I think the first big milestone was to actually create what I would call structured expertise, going from a group of individuals that were all doing the same thing (a bit of inbound, outbound, mid-market and enterprise) to really breaking it down so everyone had the opportunity to show mastery in what they did.
So in terms of the structure, that will largely remain as is. However, there are a number of roles I believe we will really need in the future that we don’t necessarily have today.
For example, bringing in a team lead to champion the SDR team because that team will need to continue to scale as we maintain a ratio of SDR to AE that is really healthy in terms of how we go to market.
I want people to be able to feel like, even if I join as an inbound SDR and as my first job out of university, I can see three or four roles ahead of me within the HowNow sales team.
I think we have some of the most remarkably passionate and intelligent salespeople I’ve ever worked with. And I mean intelligence in terms of their ability to read and understand customers, market conditions and internal structures, and come with really considered perspectives.
And the most incredible thing about this sales team is that the feedback loop is so healthy. It never comes through a critical lens, but in the sense that, if we get together, I’m going to voice these three ideas, and we can find a solution to that together.
I’m trying to avoid the words like self-starter, but there is a reality that we need people who can manage their time, are very driven, and able to go and execute on the plan they’ve drafted.

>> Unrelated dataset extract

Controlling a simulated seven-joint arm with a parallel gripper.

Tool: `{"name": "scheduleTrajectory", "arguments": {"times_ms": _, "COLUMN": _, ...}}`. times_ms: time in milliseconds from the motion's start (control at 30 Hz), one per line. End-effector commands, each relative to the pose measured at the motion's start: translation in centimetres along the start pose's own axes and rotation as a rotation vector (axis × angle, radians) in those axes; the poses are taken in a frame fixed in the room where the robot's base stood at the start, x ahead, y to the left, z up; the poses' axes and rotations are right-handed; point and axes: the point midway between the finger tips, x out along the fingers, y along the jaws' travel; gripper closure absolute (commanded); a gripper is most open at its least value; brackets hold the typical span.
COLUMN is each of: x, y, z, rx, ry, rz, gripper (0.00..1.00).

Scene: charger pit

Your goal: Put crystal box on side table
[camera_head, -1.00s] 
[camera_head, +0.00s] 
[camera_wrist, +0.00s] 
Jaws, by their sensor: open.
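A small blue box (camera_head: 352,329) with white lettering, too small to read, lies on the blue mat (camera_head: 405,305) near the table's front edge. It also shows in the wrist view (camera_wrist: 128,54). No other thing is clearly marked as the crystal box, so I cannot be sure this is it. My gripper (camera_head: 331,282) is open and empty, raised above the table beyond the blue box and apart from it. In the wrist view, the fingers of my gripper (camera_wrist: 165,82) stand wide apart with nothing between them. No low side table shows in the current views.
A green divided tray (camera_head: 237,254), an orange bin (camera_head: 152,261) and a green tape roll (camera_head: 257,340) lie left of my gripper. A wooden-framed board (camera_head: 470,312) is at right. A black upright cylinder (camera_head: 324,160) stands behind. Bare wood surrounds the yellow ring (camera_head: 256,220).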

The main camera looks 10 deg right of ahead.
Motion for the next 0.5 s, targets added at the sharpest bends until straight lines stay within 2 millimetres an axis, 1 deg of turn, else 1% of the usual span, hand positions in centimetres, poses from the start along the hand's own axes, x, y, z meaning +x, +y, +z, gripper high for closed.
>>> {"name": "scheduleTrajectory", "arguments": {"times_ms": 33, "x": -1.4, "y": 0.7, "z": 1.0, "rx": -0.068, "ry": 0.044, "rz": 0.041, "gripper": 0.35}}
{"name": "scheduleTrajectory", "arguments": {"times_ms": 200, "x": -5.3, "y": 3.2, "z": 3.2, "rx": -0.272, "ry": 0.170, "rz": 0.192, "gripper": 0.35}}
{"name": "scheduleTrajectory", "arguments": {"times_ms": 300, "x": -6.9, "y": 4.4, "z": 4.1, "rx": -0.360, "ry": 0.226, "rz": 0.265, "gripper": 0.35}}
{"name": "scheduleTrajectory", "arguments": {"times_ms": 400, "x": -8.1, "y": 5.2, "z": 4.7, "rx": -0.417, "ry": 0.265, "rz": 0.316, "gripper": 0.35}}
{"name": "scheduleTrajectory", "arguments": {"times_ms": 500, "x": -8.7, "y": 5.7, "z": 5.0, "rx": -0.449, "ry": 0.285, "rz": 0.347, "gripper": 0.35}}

A good HowNow sales teammate has that growth mindset! The environment, economy and context is always changing, so you have to be open to feedback, mistakes, and learning every day.
You have to be an emphatic storyteller too! If you can take three of the amazing things we do and translate that into how they’ll apply to someone’s day-to-day and help learning soar, you can help build that really compelling narrative on why HowNow will have a huge impact on them and their company.